Since then, Sharp has produced 26 different products taking hints from 22 different organisms — a vacuum cleaner compressor unit modeled on a cat’s tongue, for instance, and a washing machine agitator with a design based on a dolphin’s tail fin.

Natural selection has given organisms out in the world “clever, finely honed capabilities,” in Ohtsuka’s words. Sharp has set a team of about 10 researchers on the hunt for such features that have something to add to the company’s lineup.

Outside the lab

The biomimetics concept is not itself new — Leonardo da Vinci, after all, dreamed up flying machines inspired by birds. In more modern times, “constant attempts to match the characteristics of silk or wool” have propelled the development of Japan’s synthetic fiber industry, said Sukefumi Fukunaga, head of clothing-materials development at Teijin Frontier, a unit of Teijin.

Now, “we see companies and research organizations turning their attention to biomimetics once again,” said Takashi Masuda, chief economist at Toray Industries unit Toray Corporate Business Research. Better electron microscopes and improvements in the ability to conduct analysis using information technology have helped drive that trend. The mindset of the R&D world has played a key role as well.

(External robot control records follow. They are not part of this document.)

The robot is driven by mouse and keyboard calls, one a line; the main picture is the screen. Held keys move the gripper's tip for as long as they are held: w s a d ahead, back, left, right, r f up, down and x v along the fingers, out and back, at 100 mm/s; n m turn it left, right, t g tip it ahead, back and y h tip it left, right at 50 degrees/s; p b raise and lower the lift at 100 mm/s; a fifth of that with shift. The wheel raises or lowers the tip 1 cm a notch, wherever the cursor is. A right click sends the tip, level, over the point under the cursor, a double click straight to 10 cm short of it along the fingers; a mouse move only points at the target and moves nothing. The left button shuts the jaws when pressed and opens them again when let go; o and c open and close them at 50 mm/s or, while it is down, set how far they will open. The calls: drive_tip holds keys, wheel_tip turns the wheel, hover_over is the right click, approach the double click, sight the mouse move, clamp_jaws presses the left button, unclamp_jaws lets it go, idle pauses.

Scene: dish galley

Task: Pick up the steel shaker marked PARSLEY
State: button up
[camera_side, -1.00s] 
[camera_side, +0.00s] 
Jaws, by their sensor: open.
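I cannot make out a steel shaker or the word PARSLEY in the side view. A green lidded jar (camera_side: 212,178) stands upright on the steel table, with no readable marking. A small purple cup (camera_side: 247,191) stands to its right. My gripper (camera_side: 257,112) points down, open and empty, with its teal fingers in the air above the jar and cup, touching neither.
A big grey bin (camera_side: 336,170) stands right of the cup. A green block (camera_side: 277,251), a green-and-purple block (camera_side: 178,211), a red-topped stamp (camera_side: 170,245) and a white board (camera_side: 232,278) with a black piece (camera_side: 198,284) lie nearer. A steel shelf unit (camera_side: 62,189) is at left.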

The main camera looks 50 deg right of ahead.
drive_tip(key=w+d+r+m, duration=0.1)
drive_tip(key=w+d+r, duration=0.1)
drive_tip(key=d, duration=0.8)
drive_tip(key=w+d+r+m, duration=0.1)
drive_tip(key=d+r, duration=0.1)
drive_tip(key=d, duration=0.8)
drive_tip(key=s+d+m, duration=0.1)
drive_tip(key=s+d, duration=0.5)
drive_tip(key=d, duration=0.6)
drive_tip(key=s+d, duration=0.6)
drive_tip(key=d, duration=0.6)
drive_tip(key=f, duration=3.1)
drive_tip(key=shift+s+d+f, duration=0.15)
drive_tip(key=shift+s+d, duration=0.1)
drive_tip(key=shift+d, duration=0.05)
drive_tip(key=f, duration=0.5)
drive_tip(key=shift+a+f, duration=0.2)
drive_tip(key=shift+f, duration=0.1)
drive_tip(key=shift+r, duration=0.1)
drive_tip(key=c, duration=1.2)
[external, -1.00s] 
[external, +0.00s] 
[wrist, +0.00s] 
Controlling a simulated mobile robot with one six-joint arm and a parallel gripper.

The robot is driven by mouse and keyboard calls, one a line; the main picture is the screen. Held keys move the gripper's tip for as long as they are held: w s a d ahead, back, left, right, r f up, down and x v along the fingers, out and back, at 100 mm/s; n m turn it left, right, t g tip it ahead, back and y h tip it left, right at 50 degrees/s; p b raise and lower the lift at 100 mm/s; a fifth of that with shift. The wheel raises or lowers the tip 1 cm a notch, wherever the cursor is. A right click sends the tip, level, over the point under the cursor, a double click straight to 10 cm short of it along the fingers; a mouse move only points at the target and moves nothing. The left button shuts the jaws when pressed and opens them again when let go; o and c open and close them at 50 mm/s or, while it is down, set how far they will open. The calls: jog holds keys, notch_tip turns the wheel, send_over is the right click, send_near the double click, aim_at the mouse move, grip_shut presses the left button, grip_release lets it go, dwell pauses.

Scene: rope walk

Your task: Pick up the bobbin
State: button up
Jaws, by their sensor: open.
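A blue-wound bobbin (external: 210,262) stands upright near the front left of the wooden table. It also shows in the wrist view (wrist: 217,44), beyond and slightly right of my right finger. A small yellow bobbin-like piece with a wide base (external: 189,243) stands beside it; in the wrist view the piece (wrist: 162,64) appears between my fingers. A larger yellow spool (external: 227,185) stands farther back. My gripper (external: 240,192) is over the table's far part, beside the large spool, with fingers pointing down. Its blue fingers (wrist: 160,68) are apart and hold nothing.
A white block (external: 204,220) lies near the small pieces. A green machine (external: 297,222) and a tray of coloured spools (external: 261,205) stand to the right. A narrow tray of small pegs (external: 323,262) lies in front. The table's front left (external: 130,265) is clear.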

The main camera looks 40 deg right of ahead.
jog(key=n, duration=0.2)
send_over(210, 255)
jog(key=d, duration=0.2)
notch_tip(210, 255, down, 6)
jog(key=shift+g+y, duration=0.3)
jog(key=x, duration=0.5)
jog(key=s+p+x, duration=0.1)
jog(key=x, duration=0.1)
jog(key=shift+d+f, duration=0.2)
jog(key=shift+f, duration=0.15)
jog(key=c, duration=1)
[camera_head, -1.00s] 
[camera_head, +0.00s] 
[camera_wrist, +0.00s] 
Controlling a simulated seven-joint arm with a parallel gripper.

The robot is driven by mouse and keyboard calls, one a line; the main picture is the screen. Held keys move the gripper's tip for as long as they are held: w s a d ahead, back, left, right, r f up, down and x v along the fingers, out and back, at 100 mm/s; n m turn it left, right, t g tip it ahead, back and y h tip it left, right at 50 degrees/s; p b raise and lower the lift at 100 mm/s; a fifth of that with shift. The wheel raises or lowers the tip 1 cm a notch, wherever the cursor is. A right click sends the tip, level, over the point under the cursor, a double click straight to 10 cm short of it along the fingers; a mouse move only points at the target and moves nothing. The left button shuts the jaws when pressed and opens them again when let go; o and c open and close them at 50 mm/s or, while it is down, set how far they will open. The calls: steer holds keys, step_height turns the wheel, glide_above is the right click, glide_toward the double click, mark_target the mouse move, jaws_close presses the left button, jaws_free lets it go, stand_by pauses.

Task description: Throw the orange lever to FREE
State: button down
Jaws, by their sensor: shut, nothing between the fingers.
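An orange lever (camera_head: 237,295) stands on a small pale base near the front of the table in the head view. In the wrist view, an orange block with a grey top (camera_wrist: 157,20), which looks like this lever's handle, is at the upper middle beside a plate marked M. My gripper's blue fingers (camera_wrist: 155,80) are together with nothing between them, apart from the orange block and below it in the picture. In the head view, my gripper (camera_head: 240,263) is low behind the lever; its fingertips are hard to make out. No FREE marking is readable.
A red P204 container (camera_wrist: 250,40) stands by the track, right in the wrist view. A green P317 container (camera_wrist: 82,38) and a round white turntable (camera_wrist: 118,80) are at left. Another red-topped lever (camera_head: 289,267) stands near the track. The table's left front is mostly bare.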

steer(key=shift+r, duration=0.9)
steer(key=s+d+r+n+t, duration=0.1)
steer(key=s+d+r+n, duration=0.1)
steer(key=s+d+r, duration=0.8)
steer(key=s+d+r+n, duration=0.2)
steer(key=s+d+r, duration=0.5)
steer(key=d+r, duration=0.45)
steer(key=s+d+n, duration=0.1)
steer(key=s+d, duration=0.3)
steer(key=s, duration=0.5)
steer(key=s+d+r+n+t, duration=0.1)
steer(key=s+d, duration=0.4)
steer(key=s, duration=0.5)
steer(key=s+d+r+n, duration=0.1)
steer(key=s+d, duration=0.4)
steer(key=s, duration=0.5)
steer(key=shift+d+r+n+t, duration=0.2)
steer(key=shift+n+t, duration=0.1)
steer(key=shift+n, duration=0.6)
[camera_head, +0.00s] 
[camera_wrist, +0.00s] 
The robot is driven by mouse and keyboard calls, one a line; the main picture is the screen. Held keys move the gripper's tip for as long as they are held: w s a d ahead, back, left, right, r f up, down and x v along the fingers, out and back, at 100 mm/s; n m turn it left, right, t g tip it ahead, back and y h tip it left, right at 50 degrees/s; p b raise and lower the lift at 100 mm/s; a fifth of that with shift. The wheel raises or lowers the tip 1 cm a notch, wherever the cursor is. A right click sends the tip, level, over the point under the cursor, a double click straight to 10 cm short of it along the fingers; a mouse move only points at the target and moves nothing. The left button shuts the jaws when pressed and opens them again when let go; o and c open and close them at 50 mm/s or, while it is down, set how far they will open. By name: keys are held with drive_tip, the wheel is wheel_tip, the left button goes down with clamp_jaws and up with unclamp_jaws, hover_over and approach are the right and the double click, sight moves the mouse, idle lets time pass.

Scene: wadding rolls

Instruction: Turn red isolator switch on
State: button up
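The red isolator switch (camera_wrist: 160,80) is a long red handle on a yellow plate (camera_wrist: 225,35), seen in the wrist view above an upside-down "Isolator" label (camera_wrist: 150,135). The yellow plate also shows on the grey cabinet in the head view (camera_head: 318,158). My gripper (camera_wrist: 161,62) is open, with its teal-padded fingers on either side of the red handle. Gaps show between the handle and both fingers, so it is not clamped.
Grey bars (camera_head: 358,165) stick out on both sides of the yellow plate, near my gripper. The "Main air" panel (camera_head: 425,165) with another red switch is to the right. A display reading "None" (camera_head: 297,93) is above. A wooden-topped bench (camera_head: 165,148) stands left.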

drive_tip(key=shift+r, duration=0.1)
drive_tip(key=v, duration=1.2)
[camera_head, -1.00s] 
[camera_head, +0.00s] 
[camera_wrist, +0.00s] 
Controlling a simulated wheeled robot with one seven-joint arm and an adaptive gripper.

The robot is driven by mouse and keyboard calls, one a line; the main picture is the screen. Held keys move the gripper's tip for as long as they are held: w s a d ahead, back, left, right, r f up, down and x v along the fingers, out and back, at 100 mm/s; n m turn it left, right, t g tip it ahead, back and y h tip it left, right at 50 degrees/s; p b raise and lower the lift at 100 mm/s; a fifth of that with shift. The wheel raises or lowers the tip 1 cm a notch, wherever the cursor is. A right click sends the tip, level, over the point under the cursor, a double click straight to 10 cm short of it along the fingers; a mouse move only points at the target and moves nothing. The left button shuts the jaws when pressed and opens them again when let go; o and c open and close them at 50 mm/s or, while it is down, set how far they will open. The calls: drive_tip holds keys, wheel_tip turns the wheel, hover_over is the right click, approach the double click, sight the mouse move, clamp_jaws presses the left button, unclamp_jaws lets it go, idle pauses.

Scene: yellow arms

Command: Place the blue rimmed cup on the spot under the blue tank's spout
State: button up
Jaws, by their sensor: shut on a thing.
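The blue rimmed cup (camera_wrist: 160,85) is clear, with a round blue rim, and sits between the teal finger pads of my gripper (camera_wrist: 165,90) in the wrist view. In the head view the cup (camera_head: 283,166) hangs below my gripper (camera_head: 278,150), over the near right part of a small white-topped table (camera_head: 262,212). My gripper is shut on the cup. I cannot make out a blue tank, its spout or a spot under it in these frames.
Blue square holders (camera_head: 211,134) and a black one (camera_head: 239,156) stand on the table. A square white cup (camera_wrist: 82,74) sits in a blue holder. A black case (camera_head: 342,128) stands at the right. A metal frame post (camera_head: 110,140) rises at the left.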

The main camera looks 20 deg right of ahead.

With developing nations securely in the lead on cost competitiveness, companies elsewhere must innovate to remain globally relevant. The precise, component-based development Japan is known for is nearing its useful limit. Researchers have thus begun to look beyond industry to the natural world for where to go next.

The notion that Japan’s ability to create world-class technologies has dulled is well-worn at this point. But all is not lost: The key to regaining manufacturing supremacy could be close at hand, waiting to be found in the sea, the sky and the trees.